In the end, the volunteers put our stickers on a blank piece of paper. We wrote our names and our birthplace beside them and the paper was taped to the edge of the map. We were there, I guess, but we were distinctly separate from their world. We were outsiders, our existence denoted on a blank sheet of paper labeled ‘Other’ even though ‘Other’ included the entire world beyond the USA.
It didn’t feel good. We sat there and listened to someone talk about birthplaces and States and I’m sure they tried to tie it to Christ - or at least I hope they did. I sat and stared at my sticker, an afterthought barely attached to the giant map of the United States. Looking back, that sticker represents a lot of my relationship with the US - I should belong there, I really should, but I absolutely don’t. The best I can do is find a place on the peripheral edge and cling on for dear life, hoping no one asks too many questions or shakes the map too hard or else my fragile American-ness will fall clean off.

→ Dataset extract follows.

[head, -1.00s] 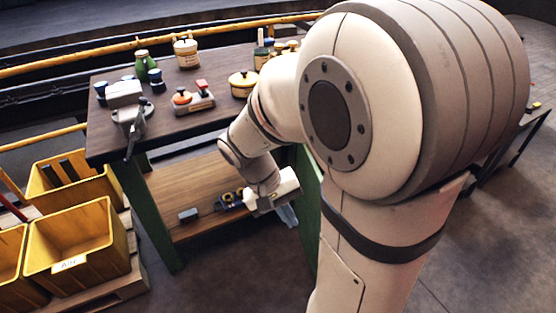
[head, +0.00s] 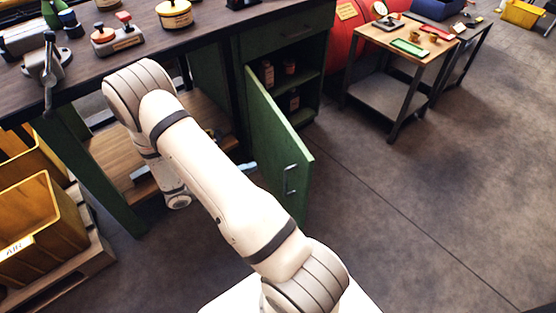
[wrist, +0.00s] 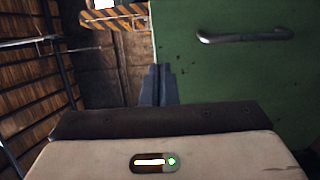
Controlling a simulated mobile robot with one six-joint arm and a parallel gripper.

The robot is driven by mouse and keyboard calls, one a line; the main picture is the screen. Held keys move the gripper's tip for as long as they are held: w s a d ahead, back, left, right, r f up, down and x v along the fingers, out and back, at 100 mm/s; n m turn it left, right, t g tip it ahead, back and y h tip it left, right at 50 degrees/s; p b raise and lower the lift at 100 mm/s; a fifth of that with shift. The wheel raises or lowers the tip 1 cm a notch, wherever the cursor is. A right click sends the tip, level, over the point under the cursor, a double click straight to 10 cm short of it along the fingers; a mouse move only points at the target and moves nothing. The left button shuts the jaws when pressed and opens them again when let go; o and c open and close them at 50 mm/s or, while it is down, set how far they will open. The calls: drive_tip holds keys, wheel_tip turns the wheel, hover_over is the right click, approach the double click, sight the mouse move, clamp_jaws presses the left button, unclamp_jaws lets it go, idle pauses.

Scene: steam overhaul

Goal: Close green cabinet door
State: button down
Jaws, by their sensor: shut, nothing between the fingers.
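The green cabinet door (head: 277,150) stands open in the head view, swung out from the cabinet (head: 285,45). Its metal handle (head: 290,180) is on the face toward me, near the free edge. In the wrist view the door (wrist: 235,80) fills the right side, with the handle (wrist: 245,36) near the top. My gripper (wrist: 158,86) is shut and empty, its fingertips overlapping the door's left edge in that view. In the head view its fingertips (head: 248,167) show left of the door; most of the gripper is hidden behind my arm. I cannot tell whether it touches the door.
The dark workbench (head: 110,62) carries tools and jars, with a lower wooden shelf (head: 115,160). Bottles (head: 268,72) stand inside the open cabinet. Yellow bins (head: 45,225) are at left. A small wooden-topped cart (head: 405,45) is at the back right. The floor right of the door is clear.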

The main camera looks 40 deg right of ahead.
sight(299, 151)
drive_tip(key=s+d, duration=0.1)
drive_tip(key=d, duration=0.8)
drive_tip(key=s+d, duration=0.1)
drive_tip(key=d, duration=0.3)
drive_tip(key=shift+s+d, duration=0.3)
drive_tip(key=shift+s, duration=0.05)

As I said, I did feel sorry for that one volunteer - I think, even at ten, I had a keen awareness that my friends and I were living a very different sort of life. I knew that we had to give grace to the volunteers, that we had to show an inordinate amount of understanding for our age because we had access to a concept they didn’t. You can be an American and not born in the USA.
But, because I was a child and because I have high expectations of other people, I also remember thinking adults must not be that smart and American volunteers don’t know very much about missionary kids except that we don’t have access to American candy.
And that is alright - we can’t expect people to know more than what they’re taught or exposed to - but I do think that sending churches and teams should be aware of this before they head out to mission meetings.
Just bring on the sour skittles and leave your single nation maps at home.